А еще в лагерях находились немцы с Поволжья, поляки, финны, болгары...
На моих глазах гибли десятки осужденных. От чего? В первую очередь от голода. Стоит чуть-чуть ослабнуть, и зэк теряет человеческий облик. Такой начинает ходить по помойкам и собирать головы от селедки, потом варить их и пить соленую воду... В итоге человек пухнул, у него появлялась дистрофия. Толкни — и он упадет.
— О чем вы думали, находясь в лагере?
— Только о хлебе. Восемь лет думал о еде. И не о колбасе, сырах, мясе, а только о хлебе. Всегда казалось, что наевшись вволю хлеба, будешь сытый.
По какому обычаю хоронили умерших в лагере? По лагерному. Между сопок вскрывали мох, бросали туда труп, и все. Как таковых могил не было, и места захоронения сейчас не найдешь.

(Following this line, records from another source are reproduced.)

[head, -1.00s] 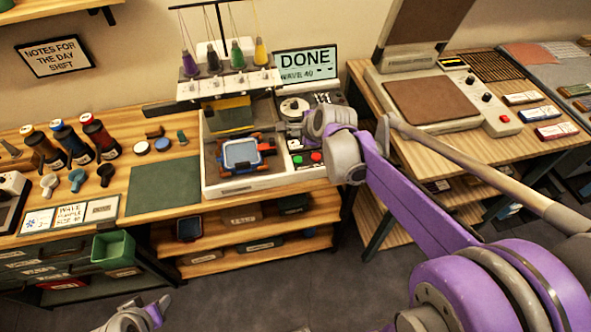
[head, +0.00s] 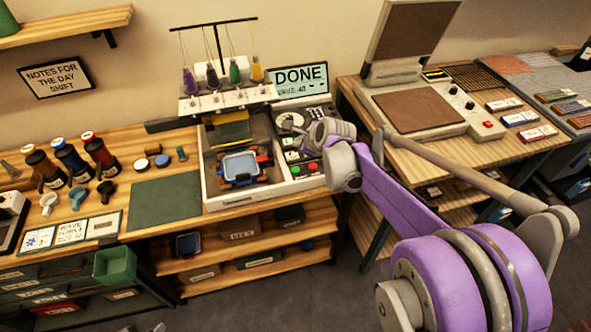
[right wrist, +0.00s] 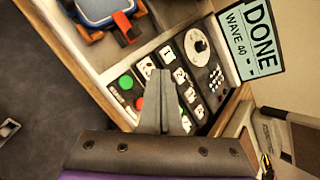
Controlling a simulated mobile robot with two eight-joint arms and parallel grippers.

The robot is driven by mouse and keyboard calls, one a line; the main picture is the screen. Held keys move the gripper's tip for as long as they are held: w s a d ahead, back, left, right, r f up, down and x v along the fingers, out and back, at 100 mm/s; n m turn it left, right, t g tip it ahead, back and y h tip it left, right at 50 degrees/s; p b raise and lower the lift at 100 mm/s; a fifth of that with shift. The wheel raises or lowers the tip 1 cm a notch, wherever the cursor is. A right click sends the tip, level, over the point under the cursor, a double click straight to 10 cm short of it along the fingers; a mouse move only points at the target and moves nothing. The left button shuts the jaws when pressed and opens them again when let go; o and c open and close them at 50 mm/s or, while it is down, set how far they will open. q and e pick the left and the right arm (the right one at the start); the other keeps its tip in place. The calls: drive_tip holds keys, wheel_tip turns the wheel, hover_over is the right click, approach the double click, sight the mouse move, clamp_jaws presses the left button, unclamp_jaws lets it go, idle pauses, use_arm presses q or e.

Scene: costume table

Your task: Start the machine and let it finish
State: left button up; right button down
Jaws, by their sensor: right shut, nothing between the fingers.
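The embroidery machine (head: 212,190) stands on the wooden table with several thread cones above it. Its screen (head: 300,80) reads DONE, and WAVE 40 is legible on the screen in the right wrist view (right wrist: 250,40). A blue hoop with orange clips (head: 240,166) sits on the machine bed. The control panel has a green button (right wrist: 126,82) and a red button (right wrist: 140,104). My right gripper (right wrist: 164,76) is shut and empty over the panel, beside these buttons; contact cannot be told. Only a sliver of my left gripper (head: 159,328) shows at the bottom edge.
A heat press (head: 425,105) with its lid up stands on the right-hand table. Dark bottles and stamps stand left of a green mat (head: 165,201). A green bin (head: 115,264) juts out below the table front. Floor in front is clear.

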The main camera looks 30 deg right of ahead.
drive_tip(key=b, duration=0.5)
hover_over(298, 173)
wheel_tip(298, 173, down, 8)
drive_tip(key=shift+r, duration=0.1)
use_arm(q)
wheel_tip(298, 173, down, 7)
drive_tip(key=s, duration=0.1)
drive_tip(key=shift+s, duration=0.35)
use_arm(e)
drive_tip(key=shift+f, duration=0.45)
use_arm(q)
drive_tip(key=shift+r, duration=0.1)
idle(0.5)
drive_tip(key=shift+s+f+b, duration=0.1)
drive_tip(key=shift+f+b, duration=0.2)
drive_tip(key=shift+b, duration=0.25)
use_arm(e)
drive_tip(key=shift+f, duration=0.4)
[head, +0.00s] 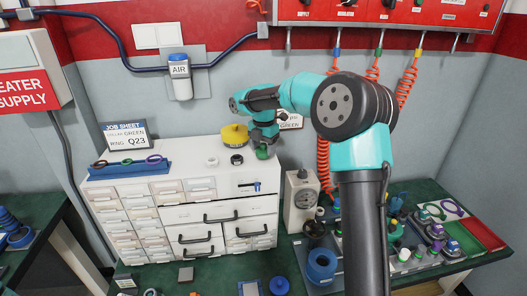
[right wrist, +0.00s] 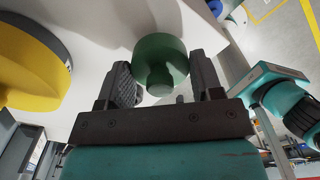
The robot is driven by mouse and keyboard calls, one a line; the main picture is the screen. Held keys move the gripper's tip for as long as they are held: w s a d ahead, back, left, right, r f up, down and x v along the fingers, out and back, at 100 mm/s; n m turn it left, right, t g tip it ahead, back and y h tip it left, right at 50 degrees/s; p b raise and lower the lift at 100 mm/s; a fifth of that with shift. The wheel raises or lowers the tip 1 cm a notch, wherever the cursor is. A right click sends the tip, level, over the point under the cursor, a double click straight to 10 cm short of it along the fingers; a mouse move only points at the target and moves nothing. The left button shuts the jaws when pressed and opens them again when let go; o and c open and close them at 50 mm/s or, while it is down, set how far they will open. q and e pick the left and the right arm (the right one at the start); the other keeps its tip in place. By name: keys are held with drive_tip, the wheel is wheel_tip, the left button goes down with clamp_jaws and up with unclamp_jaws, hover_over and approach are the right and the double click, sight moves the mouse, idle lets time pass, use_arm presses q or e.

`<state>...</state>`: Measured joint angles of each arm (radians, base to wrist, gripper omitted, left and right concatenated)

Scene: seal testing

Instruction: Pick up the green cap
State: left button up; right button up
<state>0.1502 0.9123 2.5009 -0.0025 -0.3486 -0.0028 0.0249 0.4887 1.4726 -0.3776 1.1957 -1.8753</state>
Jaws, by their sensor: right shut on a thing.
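The green cap (head: 262,153) is at the back right of the white drawer cabinet's top (head: 190,165). My right gripper (head: 264,141) reaches down over it. In the right wrist view the green cap (right wrist: 160,62), a round disc with a narrower knob, sits between the two dark fingers of my right gripper (right wrist: 163,85), which is shut on it. I cannot tell whether the cap touches the cabinet top or is just above it. My left gripper is not in view.
A yellow cap (head: 234,134) stands close left of the gripper, and it looms in the right wrist view (right wrist: 28,65). A black ring (head: 236,160) and a white ring (head: 211,162) lie nearby. A blue tray (head: 130,170) holds several rings. A gauge (head: 301,196) stands right of the cabinet.

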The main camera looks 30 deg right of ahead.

Правда, на прииске «Чаюрью» копали траншеи и туда бросали умерших и убитых...
Чего только в лагере люди не делали над собой! От отчаяния, безвыходности отрубали себе руки или пальцы, ноги... Я боялся, чтобы не обморозиться, хотел выжить, сохранить себя. Калекой лучше не жить.
— Когда вас освободили из лагеря?
— 25 июня 1948 года. Но судьба сложилась так, что до 1953 года работал на Колыме в Индигирском горном управлении. Оно размещалось в 1042 км от Магадана, в поселке Усть-Нера. С апреля 1954 года я без трех месяцев 25 лет проработал в магаданском проектно-изыскательном институте. Приходилось неоднократно бывать в тех местах, где прошла моя молодость. Лагеря, конечно, не сохранились, которые теснились между сопками, как грибы в лесу. Теперь на добыче золота работают вольнонаемные, и подход к работе совершенно другой. Практически все механизировано.
— Освобождали в сорок восьмом, я когда пришла реабилитация?
— После смерти Сталина я как-то рассказывал о своей судьбе прокурору. Он куда-то написал... И вот постановление Особого совещания при НКВД СССР от 30 ноября 1940 года было отменено Президиумом Московского городского суда 2 декабря 1965 года.
— Петр Павлович, в прошлом году принят закон Российской Федерации «О реабилитации жертв политических репрессий». Вы в курсе дела о льготах и компенсации?
— Да. Но хочу сказать, что наш рабский труд в лагерях очень дешево оценен. И почему этого нельзя было сделать раньше, когда многие узники сталинских лагерей еще не ушли из жизни?
В статье 15 этого Закона говорится, что репрессированные имеют право на некоторые льготы, в том числе и на первоочередную установку телефона. Но когда я буду иметь в квартире телефон, трудно сказать, хотя на очереди по дому стою первый.